サントリーホールディングスは13日、米蒸留酒大手ビーム社の全株式を1株あたり83.5ドル、総額160億ドル(約1兆6500億円)で買収することで合意したと発表した。
【蒸留酒メーカー世界3位の規模へ】
ビーム社はバーボン「ジムビーム」やスコッチ「ティーチャーズ」「ラフロイグ」などで知られており、米ウイスキー2位という強い基盤を持つ。
買収後、両社の売上高は43億ドルを超え、世界プレミアムスピリッツ市場で英ディアジオ、仏ペルノ・リカールに次ぐ3位に浮上する。
ビーム社経営陣は今後も米イリノイ州の本社で経営を続けるという。
サントリーの佐治信忠社長は「世界でも類を見ない強力なポートフォリオを持つスピリッツ事業が誕生することになり、グローバルにさらに大きく成長できることを確信している」とコメントした。
なお両社は既に事業提携しており、現在サントリーは日本国内でビーム社商品を、ビーム社はシンガポールなど東南アジアでサントリー商品を販売している。
【日本企業による海外企業買収で3番目の規模】
調査会社ディーロジックによると、今回の買収は日本企業による海外企業買収において、ソフトバンクの米携帯電話スプリント買収などに次ぐ3番目の規模だという。
ウォール・ストリート・ジャーナル紙は、サントリーが国内での成長が見込めない中、海外買収に注目していると報じた。同社は2009年に仏飲料大手オランジーナ、2013年に英グラクソ・スミスクラインの飲料部門など、近年相次いで海外企業を買収している。

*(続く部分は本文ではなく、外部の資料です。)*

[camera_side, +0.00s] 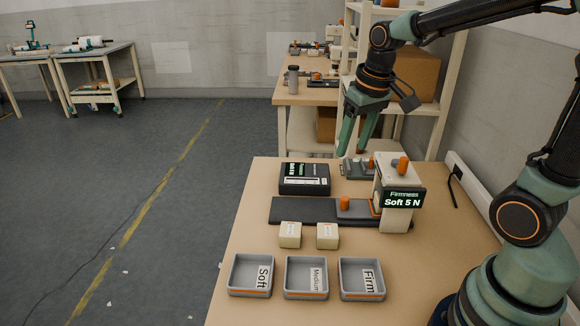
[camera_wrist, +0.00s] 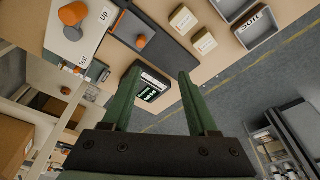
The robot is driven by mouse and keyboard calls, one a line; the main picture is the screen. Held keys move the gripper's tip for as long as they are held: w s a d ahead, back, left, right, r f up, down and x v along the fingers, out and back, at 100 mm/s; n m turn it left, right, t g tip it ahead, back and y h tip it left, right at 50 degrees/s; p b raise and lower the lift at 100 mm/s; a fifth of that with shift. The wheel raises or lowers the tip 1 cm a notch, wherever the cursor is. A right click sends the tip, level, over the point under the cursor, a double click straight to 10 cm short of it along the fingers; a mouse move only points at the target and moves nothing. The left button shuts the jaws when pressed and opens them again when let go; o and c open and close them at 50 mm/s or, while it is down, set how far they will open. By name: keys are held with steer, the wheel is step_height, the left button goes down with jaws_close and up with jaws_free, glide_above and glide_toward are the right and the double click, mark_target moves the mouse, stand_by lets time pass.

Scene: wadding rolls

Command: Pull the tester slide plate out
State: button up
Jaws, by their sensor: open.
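The firmness tester (camera_side: 393,175) is a pale upright block with an orange knob on top and a display reading "Soft 5 N". A long dark base (camera_side: 292,211) runs left from its foot. The slide plate (camera_side: 358,212), a grey piece with an upright orange knob (camera_side: 344,203), lies on this base beside the tester. The knob also shows in the wrist view (camera_wrist: 140,41). My gripper (camera_side: 353,150) is open and empty, in the air above and behind the tester, apart from the knob. In the wrist view its green fingers (camera_wrist: 160,73) are spread.
Two cream blocks (camera_side: 290,235) (camera_side: 327,236) stand in front of the base. Three grey trays labelled Soft (camera_side: 236,290), Medium (camera_side: 290,292) and Firm (camera_side: 346,294) line the front. A black labelled box (camera_side: 304,190) sits behind the base. Bare tabletop (camera_side: 440,260) lies right.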

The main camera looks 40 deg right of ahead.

同紙はまた、米ウイスキー1位のブラウンフォーマン社と違い、ビーム社は家族経営でないと指摘。ラムメーカーのバカルディ社など、多くの米大手酒企業は家族経営で未上場のため、これまで酒類業界で大きな取引はなかったと報じた。
【ビーム社は株主の利益を強調】
ビーム社のデイビッド・マッカイ会長は、買収完了により「2011年10月ビーム社単独上場時からの株主に対するリターンは106%になる」と述べた。

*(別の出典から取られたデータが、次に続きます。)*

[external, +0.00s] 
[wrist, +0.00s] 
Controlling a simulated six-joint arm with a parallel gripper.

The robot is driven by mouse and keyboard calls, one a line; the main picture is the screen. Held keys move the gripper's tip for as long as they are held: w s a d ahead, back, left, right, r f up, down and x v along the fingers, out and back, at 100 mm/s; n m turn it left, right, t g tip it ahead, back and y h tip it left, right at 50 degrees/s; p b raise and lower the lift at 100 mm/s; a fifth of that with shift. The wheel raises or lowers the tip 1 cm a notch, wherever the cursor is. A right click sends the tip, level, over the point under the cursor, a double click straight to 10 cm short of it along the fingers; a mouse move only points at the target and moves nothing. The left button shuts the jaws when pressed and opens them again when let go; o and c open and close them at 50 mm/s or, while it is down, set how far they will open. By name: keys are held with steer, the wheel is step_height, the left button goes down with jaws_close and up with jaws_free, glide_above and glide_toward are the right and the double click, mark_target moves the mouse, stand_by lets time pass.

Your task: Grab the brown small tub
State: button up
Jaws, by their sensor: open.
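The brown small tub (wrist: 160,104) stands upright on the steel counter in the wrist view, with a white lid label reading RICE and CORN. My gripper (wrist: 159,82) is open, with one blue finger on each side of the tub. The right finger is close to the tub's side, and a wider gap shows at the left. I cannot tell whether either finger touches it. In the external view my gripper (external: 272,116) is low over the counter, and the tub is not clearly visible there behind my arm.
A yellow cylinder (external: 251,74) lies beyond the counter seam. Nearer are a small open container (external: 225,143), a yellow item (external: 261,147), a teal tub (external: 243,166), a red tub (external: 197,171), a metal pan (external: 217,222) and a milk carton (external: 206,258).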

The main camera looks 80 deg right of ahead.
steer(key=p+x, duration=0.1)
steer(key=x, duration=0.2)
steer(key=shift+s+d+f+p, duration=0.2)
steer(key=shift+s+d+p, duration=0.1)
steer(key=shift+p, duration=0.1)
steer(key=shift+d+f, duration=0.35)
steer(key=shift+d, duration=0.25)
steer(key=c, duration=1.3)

ガーディアン紙は、同社の筆頭株主ビル・アックマン氏のヘッジファンド、パーシング・スクエアは棚ぼただと報じた。同氏は2ヶ月前、栄養補助食品メーカー、ハーバライフへの投資で4~5億ドルの損失を出していた。
一方フォーブス誌は、1株当たり83.5ドルの買収価格はビーム社の利払い・税・償却前利益(EBITDA)の20倍以上の水準だと報じた。
ビーム社が単独上場して以来、最大ライバルの英ディアジオや仏ペルノ・リカールも買収に興味を示していた。ただ、今回の買収には4億2500万ドルの解約手数料があるため、ライバル社が対抗案を提示する可能性は低いとウォール・ストリート・ジャーナル紙は報じている。